Ese discurso coincidirá con la glosa hecha por José Joaquín Pesado en honor del político: “Airada contra México, la Muerte,/ Del pueblo que salvaste y tanto te ama/ Tu generoso espíritu divierte/ La paz te pierde, en su dolor te llama,/Amargo llanto en tu sepulcro vierte/ Y cubre tus cenizas con su rama”.

Tratado en busca de la paz

Por órdenes de Manuel de la Peña y Peña, como presidente interino, los abogados José Bernardo Couto, Miguel Atristáin y Luis G. Cuevas fueron comisionados para negociar la paz con el representante plenipotenciario estadunidense Nicholas Trist. El Tratado de Guadalupe Hidalgo se firmó el 2 de febrero de 1848 y establecía que México perdía los territorios de Texas, Nuevo México y la Alta California.

También definió que la línea fronteriza con Estados Unidos quedaba señalada por los cauces de los ríos Gila y Bravo y que como indemnización de las pérdidas territoriales, México recibiría 15 millones de pesos, pagaderos en tres exhibiciones: la primera al momento de la ratificación de los Tratados y dos entregas anuales posteriores que devengaron un rédito del 6%.

El pacto agregaba que Estados Unidos se obligaba a levantar el bloqueo de los puertos y a entregar las aduanas a funcionarios mexicanos.

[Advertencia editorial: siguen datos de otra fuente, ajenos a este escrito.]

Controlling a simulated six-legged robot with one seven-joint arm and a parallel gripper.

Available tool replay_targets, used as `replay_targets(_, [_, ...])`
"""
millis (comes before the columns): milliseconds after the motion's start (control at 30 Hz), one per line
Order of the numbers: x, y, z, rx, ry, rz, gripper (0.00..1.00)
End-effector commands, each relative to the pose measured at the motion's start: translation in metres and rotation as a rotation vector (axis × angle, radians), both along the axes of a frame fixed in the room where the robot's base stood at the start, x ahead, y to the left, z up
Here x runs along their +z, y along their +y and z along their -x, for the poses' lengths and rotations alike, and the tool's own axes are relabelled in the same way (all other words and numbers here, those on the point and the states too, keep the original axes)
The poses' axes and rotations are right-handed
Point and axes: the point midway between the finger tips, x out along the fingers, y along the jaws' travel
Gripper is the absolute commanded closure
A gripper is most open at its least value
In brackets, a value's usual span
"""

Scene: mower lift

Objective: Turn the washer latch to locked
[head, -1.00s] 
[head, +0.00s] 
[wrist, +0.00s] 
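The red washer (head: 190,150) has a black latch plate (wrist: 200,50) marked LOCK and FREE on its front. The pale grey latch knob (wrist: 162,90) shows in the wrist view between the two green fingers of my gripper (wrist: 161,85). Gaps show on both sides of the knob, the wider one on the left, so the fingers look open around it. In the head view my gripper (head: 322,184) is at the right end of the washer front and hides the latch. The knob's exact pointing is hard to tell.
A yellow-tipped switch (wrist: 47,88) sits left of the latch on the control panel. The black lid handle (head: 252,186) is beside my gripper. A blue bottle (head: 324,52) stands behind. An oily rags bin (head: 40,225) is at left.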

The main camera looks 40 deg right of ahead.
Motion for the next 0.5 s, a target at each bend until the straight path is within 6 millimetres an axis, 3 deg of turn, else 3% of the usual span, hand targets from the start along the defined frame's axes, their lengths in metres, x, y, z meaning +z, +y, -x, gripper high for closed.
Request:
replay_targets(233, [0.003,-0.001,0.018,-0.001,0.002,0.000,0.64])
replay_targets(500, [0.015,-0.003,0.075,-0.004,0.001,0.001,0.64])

Los connacionales en territorios perdidos, conservaron sus derechos políticos durante un año y se garantizaba la libertad de culto. Estados Unidos se comprometía además a resguardar sus fronteras para evitar que los “indios bravos” incursionaran en territorio mexicano.

El documento también consideraba que si alguno de los dos países estaba en desacuerdo en el futuro podría recurrir a un arbitraje y agregaba una advertencia casi irónica: “Resulta muy claro que los resultados de la guerra han sido terribles para México, cabe esperar que la experiencia sirva para fortalecer nuestra nacionalidad”.